Fig. 1 (a) Top view and (b) front view of a piece of rice paper, indicating the effect of carbonization. The top view shows the lateral shrinkage of the carbonized sample, whereas the front view shows that the carbonized sample features a significant increase in thickness. (c) SEM image of the rice paper showing a paste-like morphology. (d) SEM image of the carbonized rice paper showing an open-cell cellular microstructure, with pores at the 100 μm length scale. (e) (i–v) Different in-plane shapes of rice paper and their resulting 3D shapes obtained after carbonization. The rulers in the images indicate millimeters. The carbonization was carried out in a nitrogen environment at a temperature > 300 °C, with a heating rate of 5 °C min⁻¹.

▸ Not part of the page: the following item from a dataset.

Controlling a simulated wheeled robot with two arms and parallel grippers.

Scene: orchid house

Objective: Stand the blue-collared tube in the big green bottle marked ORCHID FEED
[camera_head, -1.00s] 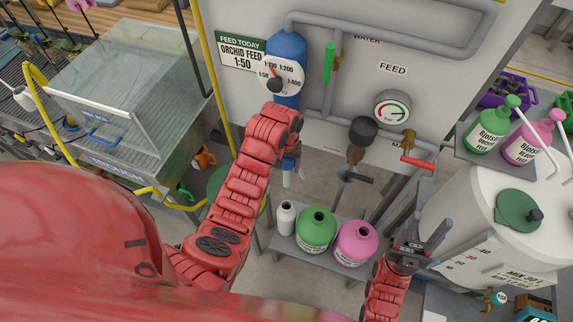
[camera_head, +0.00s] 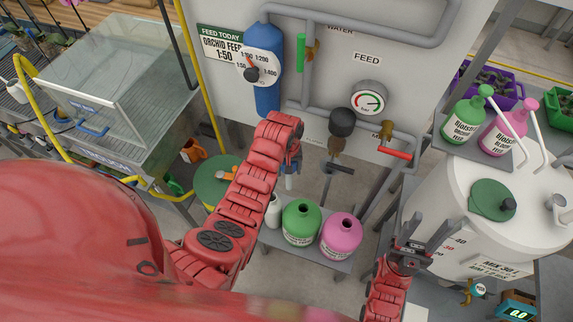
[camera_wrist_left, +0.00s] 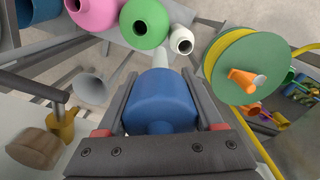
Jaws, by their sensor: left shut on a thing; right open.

We suspect the increase in the thickness and the evolution of a porous network might be result of a phenomenon similar to puffed rice preparation. During preparation of puffed rice, the rice is exposed to extreme heat, which causes rapid evaporation of water, and which builds up huge internal pressure in isolated pockets. This causes the rice expand to yield to a porous and puffy texture.^33,34 Because rice paper is prepared from rice flour batter, the principal constituent material is also starch, known to be an excellent hydrophilic biopolymer.³⁵ The hydrophilic nature of rice starch implies that the rice paper is expected to absorb a significant amount of moisture under normal ambient conditions. Similar to puffed rice, at the initial stage of heat treatment, the rice paper might have also experience rapid evaporation of the moisture, but without a free escape pathway, so that local steam-pockets act like a miniaturized pressure vessels. Furthermore, at high temperatures, the starch simultaneously softens.³³ This might have led to puffing of the rice paper to release the built-up pressure to finally yield an enlarged, porous and dried precursor network. The carbonization process might have continued with such state of the precursor and finally resulted in the puffed, stochastic open-cell porous carbon material. However, this explanation is speculative. Further experiments are needed to validate this hypothesis.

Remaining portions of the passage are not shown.